## start Material provided

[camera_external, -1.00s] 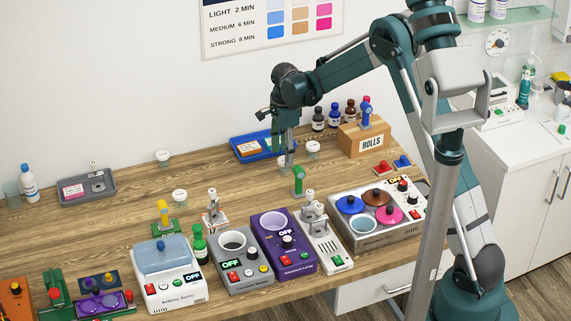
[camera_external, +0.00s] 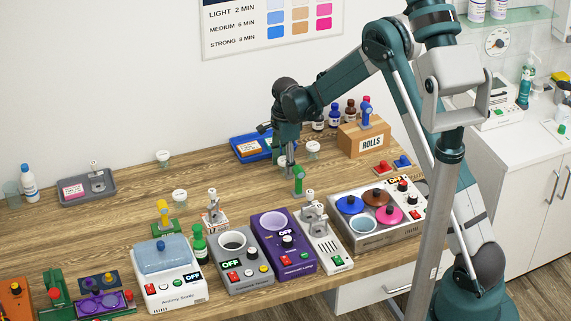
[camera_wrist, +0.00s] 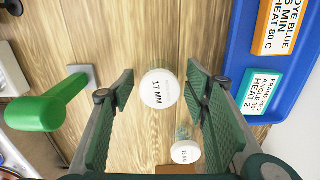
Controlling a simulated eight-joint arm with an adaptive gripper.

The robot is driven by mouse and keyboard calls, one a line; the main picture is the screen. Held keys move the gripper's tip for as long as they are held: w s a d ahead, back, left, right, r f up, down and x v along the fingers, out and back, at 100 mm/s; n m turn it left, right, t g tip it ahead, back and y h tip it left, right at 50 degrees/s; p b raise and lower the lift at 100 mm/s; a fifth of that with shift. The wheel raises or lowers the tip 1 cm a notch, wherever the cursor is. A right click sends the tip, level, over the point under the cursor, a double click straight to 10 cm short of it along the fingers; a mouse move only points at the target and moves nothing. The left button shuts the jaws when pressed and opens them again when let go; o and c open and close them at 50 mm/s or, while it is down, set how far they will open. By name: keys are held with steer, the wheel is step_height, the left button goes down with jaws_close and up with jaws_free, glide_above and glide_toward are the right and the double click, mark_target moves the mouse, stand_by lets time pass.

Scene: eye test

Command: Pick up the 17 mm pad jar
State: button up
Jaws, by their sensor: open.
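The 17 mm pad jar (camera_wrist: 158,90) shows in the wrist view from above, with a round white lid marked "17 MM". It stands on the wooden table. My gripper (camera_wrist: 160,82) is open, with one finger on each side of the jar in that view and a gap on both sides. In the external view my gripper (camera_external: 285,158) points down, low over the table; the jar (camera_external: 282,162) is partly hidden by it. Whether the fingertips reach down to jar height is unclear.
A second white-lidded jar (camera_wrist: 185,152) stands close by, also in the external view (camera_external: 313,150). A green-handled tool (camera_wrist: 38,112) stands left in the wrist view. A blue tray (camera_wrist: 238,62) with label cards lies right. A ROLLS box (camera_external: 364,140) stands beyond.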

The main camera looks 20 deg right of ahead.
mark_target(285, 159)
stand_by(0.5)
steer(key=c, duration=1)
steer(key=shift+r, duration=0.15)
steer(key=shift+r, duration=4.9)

## end Material provided
## start Material provided

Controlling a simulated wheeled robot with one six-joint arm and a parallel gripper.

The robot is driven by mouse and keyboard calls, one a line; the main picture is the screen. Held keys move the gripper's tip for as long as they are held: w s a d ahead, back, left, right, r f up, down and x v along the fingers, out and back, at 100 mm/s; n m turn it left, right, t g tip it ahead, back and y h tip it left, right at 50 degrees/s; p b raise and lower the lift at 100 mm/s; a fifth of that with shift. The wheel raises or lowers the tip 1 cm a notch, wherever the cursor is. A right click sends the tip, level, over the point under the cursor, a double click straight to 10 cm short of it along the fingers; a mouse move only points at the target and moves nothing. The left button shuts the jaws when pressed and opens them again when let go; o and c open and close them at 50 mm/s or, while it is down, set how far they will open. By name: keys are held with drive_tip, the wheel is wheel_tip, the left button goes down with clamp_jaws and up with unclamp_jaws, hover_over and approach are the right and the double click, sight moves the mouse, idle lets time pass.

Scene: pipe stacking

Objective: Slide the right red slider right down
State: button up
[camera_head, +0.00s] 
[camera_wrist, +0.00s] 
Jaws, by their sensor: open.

## end Material provided

• Exercise: Check each line of the entries above for the word "simulated". List the ones that have it.

• Right answer:
Controlling a simulated eight-joint arm with an adaptive gripper.
Controlling a simulated wheeled robot with one six-joint arm and a parallel gripper.

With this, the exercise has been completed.